A/RES/62/243 (2008) “reaffirms that no State shall recognize as lawful the situation resulting from the occupation of the territories of the Republic of Azerbaijan, nor render aid or assistance in maintaining this situation.” The key Parliamentary Assembly Resolution 1416 (2005) of the Council of Europe recognizes the territorial integrity of Azerbaijan, calls for withdrawal of Azerbaijan’s occupied territories, and urges all states to refrain from assisting the occupation forces, including the irregular forces of Nagorno-Karabakh.
Many national governments, including that of the United States, have called for a resolution of the Nagorno-Karabakh dispute in accordance with these declarations. They also reject claims that the unilateral and forced separations of Abkhazia, South Ossetia, or Kosovo create a universal legal precedent applicable to Nagorno-Karabakh or other separatist regions.
Europe and the United States need a Nagorno-Karabakh settlement as a means to prevent any collateral damage to Western energy and security interests in Eurasia that would ensue from another war in the South Caucasus.
Their decades-long failure to end the conflict has embarrassed their prestige and placed at risk important regional interests. Not only does Azerbaijan export oil and natural gas from its own production, but also it serves as a vital land corridor for Caspian and Central Asian energy deliveries to Europeans. These deliveries reduce Europeans dependence on Russian and Iranian energy sources and helps negate Iranian threats to close the Strait of Hormuz.

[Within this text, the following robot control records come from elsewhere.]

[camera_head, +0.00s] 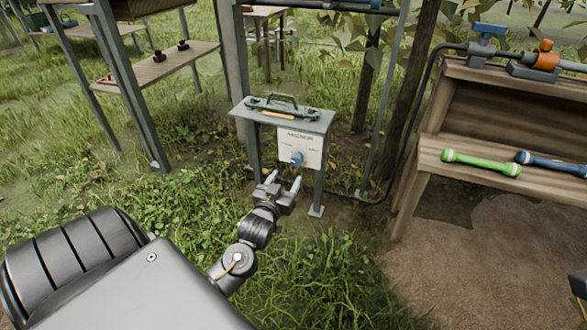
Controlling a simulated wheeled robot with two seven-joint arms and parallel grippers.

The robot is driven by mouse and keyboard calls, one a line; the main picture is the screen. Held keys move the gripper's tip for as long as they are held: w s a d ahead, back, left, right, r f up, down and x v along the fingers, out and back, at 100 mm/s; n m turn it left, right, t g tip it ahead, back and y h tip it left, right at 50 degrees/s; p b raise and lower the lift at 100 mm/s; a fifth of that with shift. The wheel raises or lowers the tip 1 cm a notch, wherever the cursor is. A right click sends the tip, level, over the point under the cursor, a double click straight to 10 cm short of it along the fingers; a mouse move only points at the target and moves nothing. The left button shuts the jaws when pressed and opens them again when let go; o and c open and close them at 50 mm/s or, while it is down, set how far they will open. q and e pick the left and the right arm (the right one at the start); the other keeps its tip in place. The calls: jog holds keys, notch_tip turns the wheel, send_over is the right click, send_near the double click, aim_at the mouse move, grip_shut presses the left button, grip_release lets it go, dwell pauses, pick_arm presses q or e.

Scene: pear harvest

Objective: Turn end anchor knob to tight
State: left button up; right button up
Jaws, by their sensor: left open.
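The blue end anchor knob (297,159) sits low on the front of a white panel (301,142) with dark printed lettering, too small to read. The panel hangs at the front of a small grey metal stand (318,122). My left gripper (284,180) is open and empty, its two fingers pointing up toward the knob from just below and in front of it. The fingers look apart from the knob. The knob's exact turn position is too small to tell. My right gripper is not clearly seen.
A green-handled tool (282,104) lies on top of the stand. To the right, a wooden bench (455,168) bears a green bar (480,162) and a blue one (552,164). A post and cable stand close right of the stand. Grass in front is open.

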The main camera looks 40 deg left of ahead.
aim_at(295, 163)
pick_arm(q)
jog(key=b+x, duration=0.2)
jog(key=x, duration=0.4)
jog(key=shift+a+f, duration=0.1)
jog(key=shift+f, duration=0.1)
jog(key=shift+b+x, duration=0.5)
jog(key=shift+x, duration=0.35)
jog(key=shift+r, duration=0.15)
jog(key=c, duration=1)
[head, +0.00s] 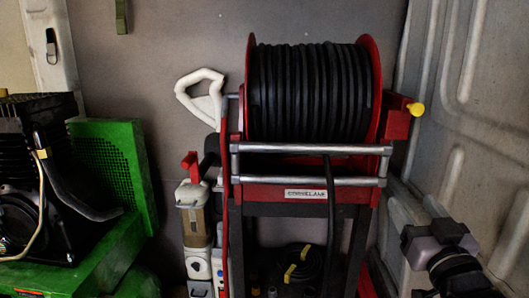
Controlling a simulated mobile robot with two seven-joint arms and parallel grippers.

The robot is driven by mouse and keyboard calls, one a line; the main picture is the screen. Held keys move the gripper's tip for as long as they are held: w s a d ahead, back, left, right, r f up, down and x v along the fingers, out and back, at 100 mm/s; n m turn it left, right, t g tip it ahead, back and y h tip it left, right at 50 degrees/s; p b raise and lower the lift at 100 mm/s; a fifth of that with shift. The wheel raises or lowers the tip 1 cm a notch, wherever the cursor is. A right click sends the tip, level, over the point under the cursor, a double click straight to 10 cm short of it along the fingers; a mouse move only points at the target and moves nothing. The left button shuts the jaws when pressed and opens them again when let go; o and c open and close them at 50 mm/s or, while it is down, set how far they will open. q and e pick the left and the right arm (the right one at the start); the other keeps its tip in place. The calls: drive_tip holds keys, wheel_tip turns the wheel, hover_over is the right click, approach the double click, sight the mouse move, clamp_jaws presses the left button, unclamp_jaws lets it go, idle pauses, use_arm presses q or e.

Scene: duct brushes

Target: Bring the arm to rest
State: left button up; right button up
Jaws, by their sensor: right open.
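My right gripper (438,238) is at the lower right, grey and black, with its arm coming up from the bottom edge. It is open, and I see nothing between its fingers. It is apart from the hose reel in the picture, to the right of the reel's stand. My left gripper is not in view.
A red reel (370,75) wound with black hose (310,92) stands in the middle on a dark frame (345,240). A yellow knob (416,109) sticks out at its right. A green-framed machine (110,165) stands at left. A ribbed grey wall (480,110) bounds the right.

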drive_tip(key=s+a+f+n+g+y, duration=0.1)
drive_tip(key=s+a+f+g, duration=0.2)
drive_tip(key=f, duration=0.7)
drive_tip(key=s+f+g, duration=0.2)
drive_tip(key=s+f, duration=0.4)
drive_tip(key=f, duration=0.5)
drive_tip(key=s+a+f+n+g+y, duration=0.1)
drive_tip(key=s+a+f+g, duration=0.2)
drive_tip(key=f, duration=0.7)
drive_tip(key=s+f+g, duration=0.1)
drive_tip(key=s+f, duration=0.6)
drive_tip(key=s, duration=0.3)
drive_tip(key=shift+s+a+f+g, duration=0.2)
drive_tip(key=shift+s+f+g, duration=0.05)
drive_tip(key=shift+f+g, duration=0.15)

Western energy firms have a major presence in Azerbaijan’s energy sector thanks to the government’s preferential treatment policy.
Besides threats to these energy assets, a renewed war in Nagorno-Karabakh would divert Azerbaijan from offering support to Western security interests.
During the past decade, Azerbaijan offered Western countries unconditional support in Afghanistan, Iraq, and against international terrorism and extremism. The country’s moderate ethnic and religious policies serve as a model for Muslims everywhere.